A recent decision by an administrative law judge illustrates the breadth of coverage under the Act. Gayle, a single mother of a 12-year-old son who lived with her, responded to an advertisement for renting an apartment that was one of two units in a duplex. The owners occupied the other unit. While describing the apartment to Gayle over the phone, one of the owners stated, "This apartment has a pool, so we don't want children or pets." Gayle responded that, given her son's age, the pool was not dangerous. The owners stood their ground.

Since the owners occupied one-half of the duplex, they were free to discriminate with impunity in renting the apartment. They remained subject, however, to the Act's prohibition on making a statement with respect to rental of a dwelling that indicated any preference, limitation, or discrimination based on familial status.

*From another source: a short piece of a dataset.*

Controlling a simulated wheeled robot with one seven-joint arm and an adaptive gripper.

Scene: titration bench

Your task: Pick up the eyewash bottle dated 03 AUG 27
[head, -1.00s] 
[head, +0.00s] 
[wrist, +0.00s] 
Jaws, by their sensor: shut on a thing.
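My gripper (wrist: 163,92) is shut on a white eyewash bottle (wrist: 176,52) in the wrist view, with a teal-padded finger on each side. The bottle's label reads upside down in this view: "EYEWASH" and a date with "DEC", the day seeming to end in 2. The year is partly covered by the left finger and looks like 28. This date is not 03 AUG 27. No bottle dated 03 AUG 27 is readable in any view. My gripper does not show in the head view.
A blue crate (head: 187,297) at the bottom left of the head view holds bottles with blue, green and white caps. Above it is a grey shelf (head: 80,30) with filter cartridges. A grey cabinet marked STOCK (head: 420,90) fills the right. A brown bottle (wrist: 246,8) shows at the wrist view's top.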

According to the judge, the violated section of the Act gives persons seeking housing the right to inquire about its availability without having to endure the insult of discriminatory statements. In her view, the owners' comment rejecting anyone with children because of the pool was such a statement. The statement expressed a blanket ban on renting to a family with a child or children, even if it stemmed from a concern for the safety of children. The judge stated that the decision on whether a dwelling poses unacceptable risks to a child is for the prospective tenant/parent to make. Gayle and her son were awarded damages for emotional distress, and a civil penalty was assessed against the apartment owners.